What you have to do
Retype all of the listing exactly, passing over any picture you find.

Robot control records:

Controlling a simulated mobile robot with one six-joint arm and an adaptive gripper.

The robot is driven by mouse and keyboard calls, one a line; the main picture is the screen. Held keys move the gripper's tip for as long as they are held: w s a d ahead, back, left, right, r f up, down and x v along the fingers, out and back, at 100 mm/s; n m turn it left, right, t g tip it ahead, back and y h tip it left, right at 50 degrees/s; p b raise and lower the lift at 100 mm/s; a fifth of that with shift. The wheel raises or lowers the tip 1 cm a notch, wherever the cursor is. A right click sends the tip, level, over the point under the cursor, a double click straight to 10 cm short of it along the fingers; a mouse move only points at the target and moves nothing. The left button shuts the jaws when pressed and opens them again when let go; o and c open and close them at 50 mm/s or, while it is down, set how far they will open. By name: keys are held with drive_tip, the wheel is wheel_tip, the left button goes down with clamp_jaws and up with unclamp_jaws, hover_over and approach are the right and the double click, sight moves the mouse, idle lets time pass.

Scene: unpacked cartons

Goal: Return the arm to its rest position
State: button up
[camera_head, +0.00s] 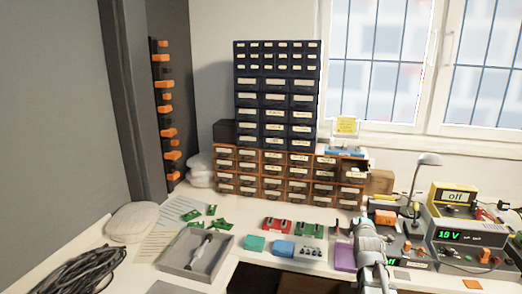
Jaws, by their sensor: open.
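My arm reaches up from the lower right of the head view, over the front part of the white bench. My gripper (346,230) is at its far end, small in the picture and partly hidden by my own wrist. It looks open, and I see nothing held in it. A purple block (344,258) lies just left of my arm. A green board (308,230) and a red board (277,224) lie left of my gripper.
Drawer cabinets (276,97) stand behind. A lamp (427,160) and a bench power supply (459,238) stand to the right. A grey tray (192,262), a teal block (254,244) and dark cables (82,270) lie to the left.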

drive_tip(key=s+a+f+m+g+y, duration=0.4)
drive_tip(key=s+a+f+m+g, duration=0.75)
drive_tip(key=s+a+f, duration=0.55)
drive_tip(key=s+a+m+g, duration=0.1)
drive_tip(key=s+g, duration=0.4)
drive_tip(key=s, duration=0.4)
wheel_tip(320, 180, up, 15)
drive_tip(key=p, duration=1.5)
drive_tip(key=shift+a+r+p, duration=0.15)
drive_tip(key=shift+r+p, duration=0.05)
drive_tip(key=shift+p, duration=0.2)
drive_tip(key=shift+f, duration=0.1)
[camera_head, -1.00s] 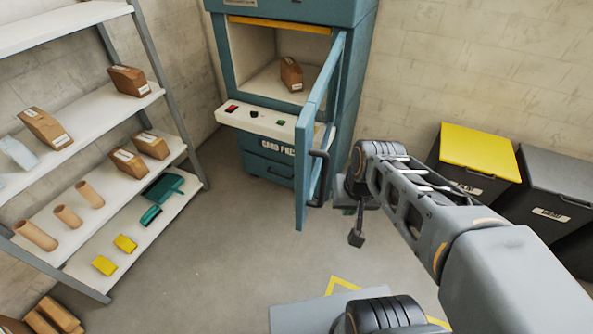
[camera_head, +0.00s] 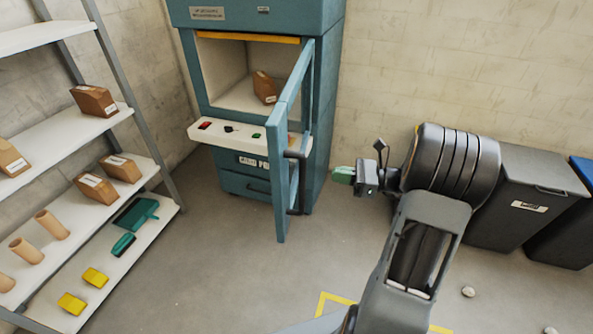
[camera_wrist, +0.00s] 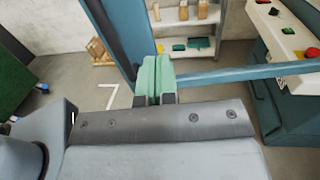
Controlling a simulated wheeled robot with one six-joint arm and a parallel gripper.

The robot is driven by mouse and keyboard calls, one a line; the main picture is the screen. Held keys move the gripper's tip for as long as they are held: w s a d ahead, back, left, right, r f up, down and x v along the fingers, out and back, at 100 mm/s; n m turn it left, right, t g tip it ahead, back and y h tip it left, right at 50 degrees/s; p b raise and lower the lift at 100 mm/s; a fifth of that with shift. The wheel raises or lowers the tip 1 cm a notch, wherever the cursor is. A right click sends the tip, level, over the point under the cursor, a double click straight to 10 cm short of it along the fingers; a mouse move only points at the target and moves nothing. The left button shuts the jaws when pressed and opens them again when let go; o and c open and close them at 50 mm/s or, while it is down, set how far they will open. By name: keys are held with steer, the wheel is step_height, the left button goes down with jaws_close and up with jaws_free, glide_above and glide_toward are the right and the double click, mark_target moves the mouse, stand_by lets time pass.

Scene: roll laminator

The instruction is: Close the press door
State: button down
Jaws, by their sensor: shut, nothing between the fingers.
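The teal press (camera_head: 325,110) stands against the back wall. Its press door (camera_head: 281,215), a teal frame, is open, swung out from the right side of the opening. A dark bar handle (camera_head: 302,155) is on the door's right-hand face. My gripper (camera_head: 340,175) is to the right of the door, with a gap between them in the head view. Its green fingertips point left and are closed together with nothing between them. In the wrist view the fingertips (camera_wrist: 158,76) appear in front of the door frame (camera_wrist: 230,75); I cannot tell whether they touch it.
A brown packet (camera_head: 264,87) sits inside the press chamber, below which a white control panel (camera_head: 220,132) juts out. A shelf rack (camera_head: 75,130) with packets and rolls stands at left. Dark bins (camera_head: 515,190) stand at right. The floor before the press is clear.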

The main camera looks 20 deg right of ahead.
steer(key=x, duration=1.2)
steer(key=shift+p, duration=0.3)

Reply
Controlling a simulated mobile robot with one six-joint arm and an adaptive gripper.

The robot is driven by mouse and keyboard calls, one a line; the main picture is the screen. Held keys move the gripper's tip for as long as they are held: w s a d ahead, back, left, right, r f up, down and x v along the fingers, out and back, at 100 mm/s; n m turn it left, right, t g tip it ahead, back and y h tip it left, right at 50 degrees/s; p b raise and lower the lift at 100 mm/s; a fifth of that with shift. The wheel raises or lowers the tip 1 cm a notch, wherever the cursor is. A right click sends the tip, level, over the point under the cursor, a double click straight to 10 cm short of it along the fingers; a mouse move only points at the target and moves nothing. The left button shuts the jaws when pressed and opens them again when let go; o and c open and close them at 50 mm/s or, while it is down, set how far they will open. By name: keys are held with drive_tip, the wheel is wheel_tip, the left button goes down with clamp_jaws and up with unclamp_jaws, hover_over and approach are the right and the double click, sight moves the mouse, idle lets time pass.

Scene: unpacked cartons

Goal: Return the arm to its rest position
State: button up
[camera_head, +0.00s] 
Jaws, by their sensor: open.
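My arm reaches up from the lower right of the head view, over the front part of the white bench. My gripper (346,230) is at its far end, small in the picture and partly hidden by my own wrist. It looks open, and I see nothing held in it. A purple block (344,258) lies just left of my arm. A green board (308,230) and a red board (277,224) lie left of my gripper.
Drawer cabinets (276,97) stand behind. A lamp (427,160) and a bench power supply (459,238) stand to the right. A grey tray (192,262), a teal block (254,244) and dark cables (82,270) lie to the left.

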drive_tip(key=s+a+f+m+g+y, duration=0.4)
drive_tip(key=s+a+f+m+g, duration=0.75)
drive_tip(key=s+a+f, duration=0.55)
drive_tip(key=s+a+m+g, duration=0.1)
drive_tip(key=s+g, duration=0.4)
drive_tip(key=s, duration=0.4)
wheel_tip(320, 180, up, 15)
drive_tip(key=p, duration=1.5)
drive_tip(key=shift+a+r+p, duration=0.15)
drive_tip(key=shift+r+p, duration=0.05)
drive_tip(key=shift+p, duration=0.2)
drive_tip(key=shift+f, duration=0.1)
[camera_head, -1.00s] 
[camera_head, +0.00s] 
[camera_wrist, +0.00s] 
Controlling a simulated wheeled robot with one six-joint arm and a parallel gripper.

The robot is driven by mouse and keyboard calls, one a line; the main picture is the screen. Held keys move the gripper's tip for as long as they are held: w s a d ahead, back, left, right, r f up, down and x v along the fingers, out and back, at 100 mm/s; n m turn it left, right, t g tip it ahead, back and y h tip it left, right at 50 degrees/s; p b raise and lower the lift at 100 mm/s; a fifth of that with shift. The wheel raises or lowers the tip 1 cm a notch, wherever the cursor is. A right click sends the tip, level, over the point under the cursor, a double click straight to 10 cm short of it along the fingers; a mouse move only points at the target and moves nothing. The left button shuts the jaws when pressed and opens them again when let go; o and c open and close them at 50 mm/s or, while it is down, set how far they will open. By name: keys are held with steer, the wheel is step_height, the left button goes down with jaws_close and up with jaws_free, glide_above and glide_toward are the right and the double click, mark_target moves the mouse, stand_by lets time pass.

Scene: roll laminator

The instruction is: Close the press door
State: button down
Jaws, by their sensor: shut, nothing between the fingers.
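The teal press (camera_head: 325,110) stands against the back wall. Its press door (camera_head: 281,215), a teal frame, is open, swung out from the right side of the opening. A dark bar handle (camera_head: 302,155) is on the door's right-hand face. My gripper (camera_head: 340,175) is to the right of the door, with a gap between them in the head view. Its green fingertips point left and are closed together with nothing between them. In the wrist view the fingertips (camera_wrist: 158,76) appear in front of the door frame (camera_wrist: 230,75); I cannot tell whether they touch it.
A brown packet (camera_head: 264,87) sits inside the press chamber, below which a white control panel (camera_head: 220,132) juts out. A shelf rack (camera_head: 75,130) with packets and rolls stands at left. Dark bins (camera_head: 515,190) stand at right. The floor before the press is clear.

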The main camera looks 20 deg right of ahead.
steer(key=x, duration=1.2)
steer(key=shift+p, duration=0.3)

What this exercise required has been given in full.